Data in this exercise.
= = = =

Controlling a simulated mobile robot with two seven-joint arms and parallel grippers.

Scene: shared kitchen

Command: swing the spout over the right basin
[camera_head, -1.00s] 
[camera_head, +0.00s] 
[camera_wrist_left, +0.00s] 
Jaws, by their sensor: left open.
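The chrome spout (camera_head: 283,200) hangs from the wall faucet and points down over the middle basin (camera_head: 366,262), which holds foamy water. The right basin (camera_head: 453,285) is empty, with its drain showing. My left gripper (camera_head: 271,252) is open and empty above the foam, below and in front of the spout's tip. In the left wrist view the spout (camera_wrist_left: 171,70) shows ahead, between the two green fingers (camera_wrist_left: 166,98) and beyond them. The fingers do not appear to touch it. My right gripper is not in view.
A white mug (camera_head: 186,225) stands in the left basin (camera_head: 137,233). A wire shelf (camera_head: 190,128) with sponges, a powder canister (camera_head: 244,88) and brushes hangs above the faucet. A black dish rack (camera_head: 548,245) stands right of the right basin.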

= = = =

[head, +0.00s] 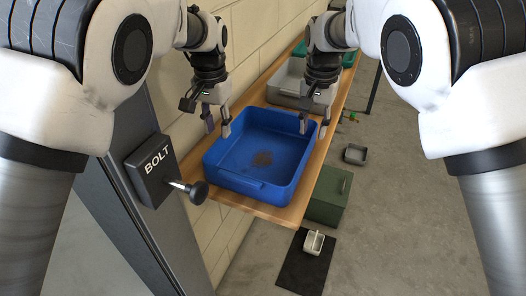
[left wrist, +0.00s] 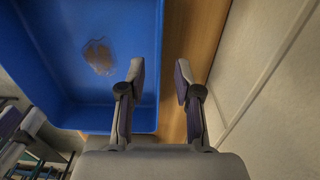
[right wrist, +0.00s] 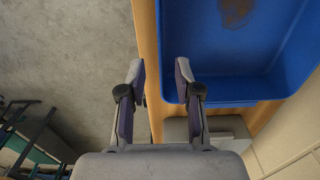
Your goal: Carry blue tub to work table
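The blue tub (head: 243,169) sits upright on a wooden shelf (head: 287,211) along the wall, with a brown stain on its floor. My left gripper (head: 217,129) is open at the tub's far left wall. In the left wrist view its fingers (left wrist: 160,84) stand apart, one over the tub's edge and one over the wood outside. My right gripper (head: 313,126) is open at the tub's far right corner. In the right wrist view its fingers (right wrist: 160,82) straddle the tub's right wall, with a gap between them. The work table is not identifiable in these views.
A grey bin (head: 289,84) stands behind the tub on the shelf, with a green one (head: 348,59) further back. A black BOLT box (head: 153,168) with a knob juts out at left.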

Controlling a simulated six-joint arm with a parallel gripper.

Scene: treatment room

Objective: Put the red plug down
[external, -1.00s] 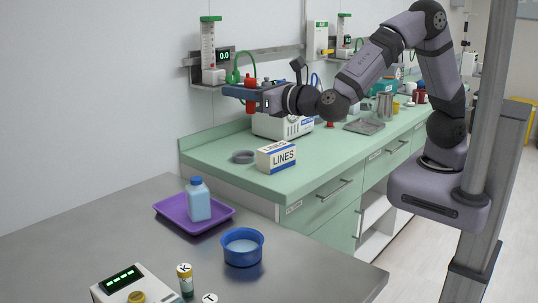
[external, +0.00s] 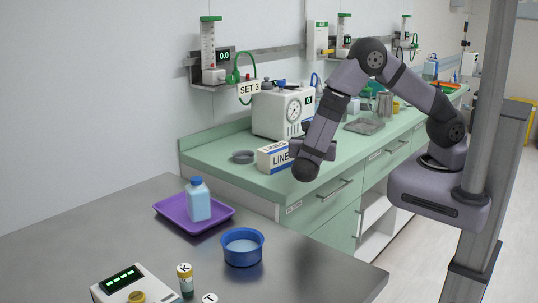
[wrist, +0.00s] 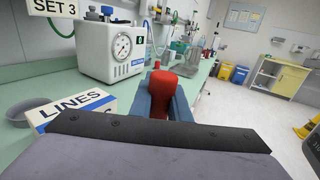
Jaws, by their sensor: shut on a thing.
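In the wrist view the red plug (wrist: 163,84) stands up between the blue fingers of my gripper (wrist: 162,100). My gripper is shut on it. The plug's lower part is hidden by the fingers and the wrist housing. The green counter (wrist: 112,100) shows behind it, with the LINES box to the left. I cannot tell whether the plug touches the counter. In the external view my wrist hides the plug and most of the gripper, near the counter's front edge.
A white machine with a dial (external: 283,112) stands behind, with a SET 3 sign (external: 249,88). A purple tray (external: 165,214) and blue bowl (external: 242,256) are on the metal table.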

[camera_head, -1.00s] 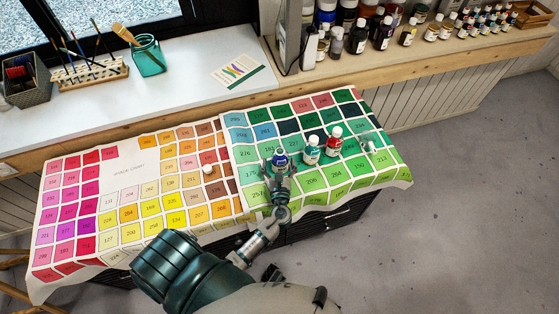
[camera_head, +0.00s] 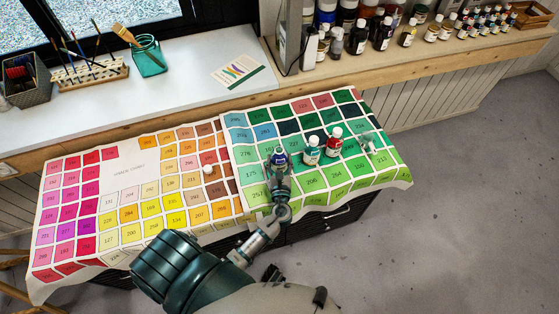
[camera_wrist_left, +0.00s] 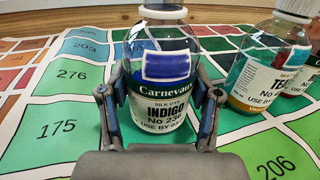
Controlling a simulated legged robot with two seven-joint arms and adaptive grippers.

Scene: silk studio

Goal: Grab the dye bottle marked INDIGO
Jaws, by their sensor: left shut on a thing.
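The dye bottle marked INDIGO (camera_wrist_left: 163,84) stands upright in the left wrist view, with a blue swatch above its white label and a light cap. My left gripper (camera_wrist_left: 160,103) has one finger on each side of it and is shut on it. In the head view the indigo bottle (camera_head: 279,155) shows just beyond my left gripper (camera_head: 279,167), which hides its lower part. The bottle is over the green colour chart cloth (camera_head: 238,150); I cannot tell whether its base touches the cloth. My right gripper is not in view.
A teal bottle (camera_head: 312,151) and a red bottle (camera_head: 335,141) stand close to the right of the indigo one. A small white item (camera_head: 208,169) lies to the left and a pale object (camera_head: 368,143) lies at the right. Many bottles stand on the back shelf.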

= = = =

Written task. Write down every line of the data above that includes the string "arms".

Response below.
Controlling a simulated mobile robot with two seven-joint arms and parallel grippers.
Controlling a simulated legged robot with two seven-joint arms and adaptive grippers.

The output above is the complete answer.